Scala has very simple syntax. Most of the "complexity" is names of classes and methods in libraries.


Simple syntax is not the same as simple semantics.


The obviously emphasis here with Kotlin is that you can also compile it to JavaScript. Which may be a smart move for Kotlin.

One reason why I chose Node.js over Scala for my current personal projects is that I prefer programming in the same language on the client and server.

That being said I've never used Kotlin and can't compare it with Scala, which I have used for my personal and commercial projects.


from the other direction, it looks like haxe [http://haxe.org] is planning on adding a java target. fantom [http://fantom.org] already does both java and js too. it's a pretty well-filled ecological niche.

also, if you like single-language stacks, give opa [http://opalang.org] a serious look. it's essentially based on ml, with a javascript skin, and offers strong static typing and easy integration of front-end and back-end code.
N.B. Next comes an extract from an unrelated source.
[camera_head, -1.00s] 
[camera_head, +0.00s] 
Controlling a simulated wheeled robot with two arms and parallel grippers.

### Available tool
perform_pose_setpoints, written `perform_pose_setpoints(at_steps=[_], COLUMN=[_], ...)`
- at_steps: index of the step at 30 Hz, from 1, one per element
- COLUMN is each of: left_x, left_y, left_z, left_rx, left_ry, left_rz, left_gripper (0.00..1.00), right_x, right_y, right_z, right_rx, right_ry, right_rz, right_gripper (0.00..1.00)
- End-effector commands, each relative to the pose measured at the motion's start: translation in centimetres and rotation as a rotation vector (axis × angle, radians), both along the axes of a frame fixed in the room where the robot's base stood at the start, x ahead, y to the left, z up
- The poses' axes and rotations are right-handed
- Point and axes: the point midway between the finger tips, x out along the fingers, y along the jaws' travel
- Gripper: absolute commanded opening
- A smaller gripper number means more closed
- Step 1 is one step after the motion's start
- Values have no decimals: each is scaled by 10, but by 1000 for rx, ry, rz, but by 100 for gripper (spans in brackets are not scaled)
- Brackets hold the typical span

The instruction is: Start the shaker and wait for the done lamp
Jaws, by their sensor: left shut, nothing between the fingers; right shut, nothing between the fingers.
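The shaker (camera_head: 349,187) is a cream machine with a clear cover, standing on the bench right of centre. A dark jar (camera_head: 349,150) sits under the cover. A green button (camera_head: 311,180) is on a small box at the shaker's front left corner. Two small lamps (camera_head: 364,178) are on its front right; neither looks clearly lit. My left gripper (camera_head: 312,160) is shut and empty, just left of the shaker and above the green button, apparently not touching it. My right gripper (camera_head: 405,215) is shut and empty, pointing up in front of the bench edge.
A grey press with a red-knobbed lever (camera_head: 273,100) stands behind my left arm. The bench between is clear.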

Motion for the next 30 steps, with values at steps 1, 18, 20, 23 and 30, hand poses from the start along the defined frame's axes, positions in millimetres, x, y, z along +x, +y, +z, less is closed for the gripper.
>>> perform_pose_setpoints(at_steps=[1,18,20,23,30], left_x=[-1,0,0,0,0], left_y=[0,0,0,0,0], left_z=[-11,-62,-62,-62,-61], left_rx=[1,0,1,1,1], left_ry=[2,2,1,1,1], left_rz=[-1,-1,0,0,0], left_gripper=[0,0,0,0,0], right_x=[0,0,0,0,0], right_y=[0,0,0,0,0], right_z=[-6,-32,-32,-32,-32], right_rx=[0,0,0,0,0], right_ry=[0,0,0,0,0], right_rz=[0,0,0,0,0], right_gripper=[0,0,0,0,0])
I'm glad you brought Opa up. I saw it a while ago and thought it was interesting, until I saw the license it used (AGPL).
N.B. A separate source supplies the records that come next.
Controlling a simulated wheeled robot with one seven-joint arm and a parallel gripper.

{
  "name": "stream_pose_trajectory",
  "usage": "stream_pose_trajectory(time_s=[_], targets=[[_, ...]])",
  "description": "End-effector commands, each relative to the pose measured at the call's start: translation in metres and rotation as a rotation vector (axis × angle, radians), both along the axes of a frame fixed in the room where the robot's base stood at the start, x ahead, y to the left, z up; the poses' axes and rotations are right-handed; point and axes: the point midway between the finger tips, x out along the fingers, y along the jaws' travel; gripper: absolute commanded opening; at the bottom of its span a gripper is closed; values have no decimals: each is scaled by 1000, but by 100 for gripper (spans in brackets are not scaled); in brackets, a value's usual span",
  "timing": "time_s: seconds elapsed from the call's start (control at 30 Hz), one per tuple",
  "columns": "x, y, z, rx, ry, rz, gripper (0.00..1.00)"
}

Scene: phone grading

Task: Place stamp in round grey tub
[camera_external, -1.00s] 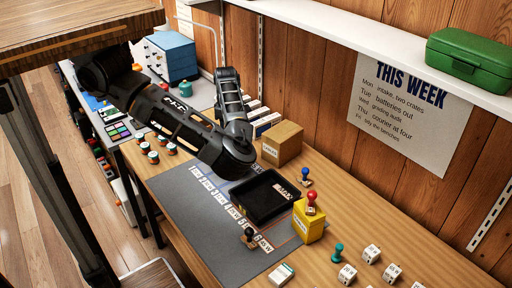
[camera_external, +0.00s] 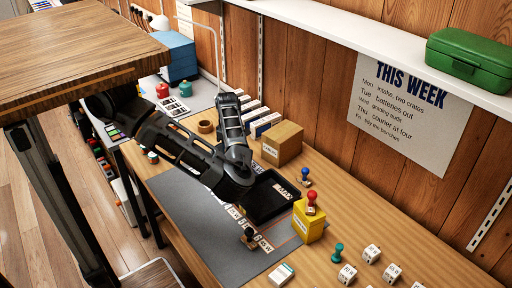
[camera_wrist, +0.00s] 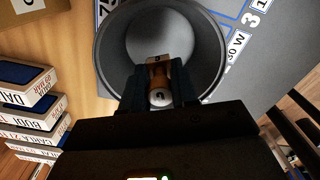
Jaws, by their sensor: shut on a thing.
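In the wrist view a round grey tub (camera_wrist: 113,55) opens below my gripper, its dark inside facing the camera. My gripper (camera_wrist: 158,88) is shut on a stamp (camera_wrist: 158,97) with a pale round knob and a brownish part between the fingers. The stamp overlaps the near side of the tub's opening; its height above or inside the rim is hard to tell. In the external view my arm hides the gripper, the held stamp and the tub.
A black tray (camera_external: 262,204) lies beside the arm on the grey mat (camera_external: 200,232). A cardboard box (camera_external: 283,144) stands behind. A yellow box (camera_external: 308,226) with a red-handled stamp stands right of the tray.

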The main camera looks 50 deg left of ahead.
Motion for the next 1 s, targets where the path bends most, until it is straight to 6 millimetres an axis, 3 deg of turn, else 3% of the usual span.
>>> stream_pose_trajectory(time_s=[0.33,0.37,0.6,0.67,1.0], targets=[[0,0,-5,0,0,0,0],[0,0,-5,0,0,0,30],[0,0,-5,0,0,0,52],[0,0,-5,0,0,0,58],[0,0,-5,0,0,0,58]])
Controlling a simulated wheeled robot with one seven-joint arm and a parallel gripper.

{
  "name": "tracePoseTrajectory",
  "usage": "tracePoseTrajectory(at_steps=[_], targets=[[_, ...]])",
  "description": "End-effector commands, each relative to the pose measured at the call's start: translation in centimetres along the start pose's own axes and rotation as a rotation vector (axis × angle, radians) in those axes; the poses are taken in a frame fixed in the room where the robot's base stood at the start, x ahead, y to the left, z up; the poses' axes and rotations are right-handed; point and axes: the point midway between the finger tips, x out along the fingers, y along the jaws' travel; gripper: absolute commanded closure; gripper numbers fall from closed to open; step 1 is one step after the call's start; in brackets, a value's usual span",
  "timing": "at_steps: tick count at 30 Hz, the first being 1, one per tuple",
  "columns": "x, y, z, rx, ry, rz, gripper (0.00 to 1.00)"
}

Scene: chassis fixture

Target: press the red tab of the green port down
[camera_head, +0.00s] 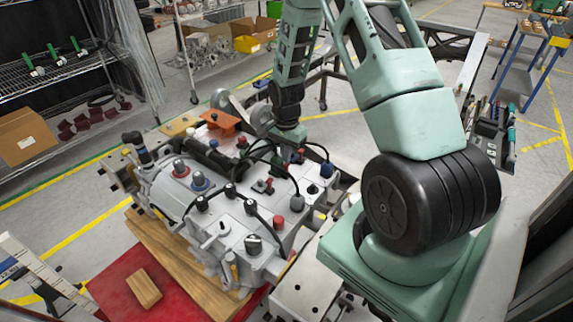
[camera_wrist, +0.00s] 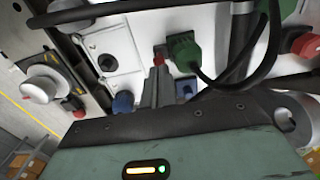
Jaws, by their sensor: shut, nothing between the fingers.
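The green port (camera_wrist: 184,50) is in the upper middle of the wrist view, with a black cable curving from it. A small red tab (camera_wrist: 158,60) shows just left of it. My gripper (camera_wrist: 158,74) is shut and empty, its narrow fingertips close below the red tab in the picture. I cannot tell whether the tips touch the tab. In the head view my arm reaches down over the far side of the grey chassis fixture (camera_head: 222,222), and the fingertips and green port cannot be made out clearly there.
Black cables (camera_wrist: 245,50) run right of the green port. A blue connector (camera_wrist: 122,102), a white round knob (camera_wrist: 40,85) and a red cap (camera_wrist: 305,46) surround the fingers. A wood block (camera_head: 144,288) lies on the red mat (camera_head: 112,292) before the fixture.

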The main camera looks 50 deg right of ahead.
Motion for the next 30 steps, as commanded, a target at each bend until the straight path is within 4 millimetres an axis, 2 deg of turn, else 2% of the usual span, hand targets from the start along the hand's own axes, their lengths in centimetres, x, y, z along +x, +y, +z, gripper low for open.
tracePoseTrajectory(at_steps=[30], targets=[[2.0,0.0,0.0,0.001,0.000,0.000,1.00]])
Thankfully, your comment made me seek it out again and I saw they also added MIT for the framework part, so that apps can be licensed in any language. Will have to try it out now that they have given users that choice.


Besides those, there's ceylon, gosu, Xtend, probably some others, for JVM. My impression from the forum is that kotlin is not quite settled but I haven't written any code.
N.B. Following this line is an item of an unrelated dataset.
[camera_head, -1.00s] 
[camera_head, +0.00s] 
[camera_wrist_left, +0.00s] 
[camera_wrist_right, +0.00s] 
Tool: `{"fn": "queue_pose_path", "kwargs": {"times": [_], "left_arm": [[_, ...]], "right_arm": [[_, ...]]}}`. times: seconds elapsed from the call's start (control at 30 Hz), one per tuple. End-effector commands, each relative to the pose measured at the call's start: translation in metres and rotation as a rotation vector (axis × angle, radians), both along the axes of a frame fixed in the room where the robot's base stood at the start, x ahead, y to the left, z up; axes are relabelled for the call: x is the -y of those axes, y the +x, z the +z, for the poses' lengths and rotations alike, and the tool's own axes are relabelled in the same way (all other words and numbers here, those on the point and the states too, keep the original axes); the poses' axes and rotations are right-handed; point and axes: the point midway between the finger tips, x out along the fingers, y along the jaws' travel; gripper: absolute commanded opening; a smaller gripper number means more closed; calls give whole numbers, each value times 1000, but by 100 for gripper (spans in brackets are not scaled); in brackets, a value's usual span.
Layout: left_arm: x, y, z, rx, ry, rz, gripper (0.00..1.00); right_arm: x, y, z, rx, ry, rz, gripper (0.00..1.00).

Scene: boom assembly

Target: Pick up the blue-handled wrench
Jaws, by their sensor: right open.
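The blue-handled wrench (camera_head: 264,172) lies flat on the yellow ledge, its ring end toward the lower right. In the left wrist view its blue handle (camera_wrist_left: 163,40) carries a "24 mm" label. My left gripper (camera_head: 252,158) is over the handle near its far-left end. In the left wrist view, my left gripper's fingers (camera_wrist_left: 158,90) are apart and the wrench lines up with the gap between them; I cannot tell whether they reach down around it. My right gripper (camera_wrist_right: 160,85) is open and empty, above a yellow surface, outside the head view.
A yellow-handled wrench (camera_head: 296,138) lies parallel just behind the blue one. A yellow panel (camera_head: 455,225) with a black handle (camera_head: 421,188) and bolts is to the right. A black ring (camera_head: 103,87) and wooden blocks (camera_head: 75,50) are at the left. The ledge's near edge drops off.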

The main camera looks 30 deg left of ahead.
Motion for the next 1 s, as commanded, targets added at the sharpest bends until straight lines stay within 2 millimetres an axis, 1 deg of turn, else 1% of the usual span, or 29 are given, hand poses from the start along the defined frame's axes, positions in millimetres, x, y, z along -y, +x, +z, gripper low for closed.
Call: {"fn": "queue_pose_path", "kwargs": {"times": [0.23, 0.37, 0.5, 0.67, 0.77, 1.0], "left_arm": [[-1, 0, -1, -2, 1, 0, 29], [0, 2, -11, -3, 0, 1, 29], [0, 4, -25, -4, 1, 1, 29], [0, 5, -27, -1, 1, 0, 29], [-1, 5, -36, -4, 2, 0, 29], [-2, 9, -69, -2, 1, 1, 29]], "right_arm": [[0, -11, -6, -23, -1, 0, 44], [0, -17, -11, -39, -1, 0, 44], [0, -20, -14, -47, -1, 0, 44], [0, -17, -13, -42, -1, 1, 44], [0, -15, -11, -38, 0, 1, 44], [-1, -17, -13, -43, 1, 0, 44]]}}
http://devnet.jetbrains.net/community/kotlin?view=discussion...

http://www.eclipse.org/xtend/


Doesn't look like something I would like to write me code in frankly. It does say it is for 'industrial' application whatever that means. I would think this would be for robots, but then why javascript?

Obviously I am not target group.


If this isn't a scientific targeted language, you should change that to "byte code" or better yet, "bytecode"

Code is a mass noun when talking to the computer profession.

The science professions still use the (now thought by the computer professions to be archaic) form "Codes"


I like this one! Superficially, the syntax looks like the marriage of Go and Scala.


or just wait for Java 8(coming in 2013); java 8 supposedly cuts down a lot verbosity and is sprinkled with functional programming features.


I think you can use Java 8 features in the latest build of the JDK. Not sure, though.


Language without proper IDE(Eclipse) support isn't worth much for me.

ps. i'm not cool enough to use notepad, vim etc.


It has IntelliJ support.

Just wanted to point that out, because you mentioned Notepad and VI. If you don't like IntelliJ, that's a whole other story.


This language is from the people who work on intellij, so it should have good IDE support in intellij. I haven't tried it myself though.


Jetbrains frustrations with implementing Scala support in IntelliJ were at least part of the motivation for Kotlin.

Since they've designed it with tool support in mind from the beginning I expect Kotlin to seriously outstrip the other JVM languages in IDE integration.


They're pretty honest by saying that the point of Kotlin is to drive IntelliJ IDEA sales (I did buy my licence 70% off during their doomsday special).

However it's a bit weird: they're creating a language that, basically, "needs" an IDE, so they can sell that IDE. I don't doubt they did put a lot of stuff in their language at which IDEA was good (e.g. @NotNull / @Nullable which IDEA was able to check in real-time on partial ASTs etc. which apparently made it into Kotlin right from the start).

I'm sure there's going to be quite some "refactor xxx to use pattern yyy", making IDEA "great" to work on Kotlin.

But are these really the features we want? A language that is "flawed" by design so that we can be sure we need an IDE to develop in it?

I'm still using IDEA and still doing some Java programming.

But I'm more and more investing time in Clojure / Emacs and, honestly, there's more pleasure to develop with these than with IDEA / Java. I don't know why IDEA / Kotlin would be any better.

To me it seems that, from the start, it's a language arguing for its own limitation.

P.S: what about concurrency? does it offer lock-free concurrency? Because there's no way I'm moving back to using explicit 'synchronized' keywords and having fun with deadlocks...


I wouldn't say that it needs an IDE; it certainly does not need it any more than Java, C, C++ or Scala for that matter. But, it can certainly benefit from an IDE, and I don't think that such a language is flawed or even "flawed" by design. It's simply different.

I, too, am a fan of Clojure, but I'm also a fan of Java, and Kotlin is probably the language best called "a better Java". Both kinds of languages have their place.

And as for concurrency -- I'm not sure, but I suspect that it follows the Java/C++/Scala model rather than adopt an opinionated vision of concurrency like Clojure and Erlang do. But if you'd ever need to write a new concurrent data structure for use by your Clojure app, you'll be able to do that with Kotlin rather than Java.


> A language that is "flawed" by design so that we can be sure we need an IDE to develop in it

All languages are flawed by design.

Assembly language is flawed so we need a higher level language like C, with easier to read syntax. C/C++ is flawed by requiring us to manage heap memory so we need a managed language like Java/C#. These and Kotlin are flawed because we need some visual help like name lookups and pattern refactorings.


"Flawed by design" doesn't mean "the design is flawed". It means "it is designed to be flawed".


You can write Smalltalk and Lisp outside of an IDE but you really wouldn't want to do so. You end up missing much of the power of the systems.

Think of the IDE as part of your exocortex. Leverage it for the junk you don't need so you can switch levels of abstraction as you desire.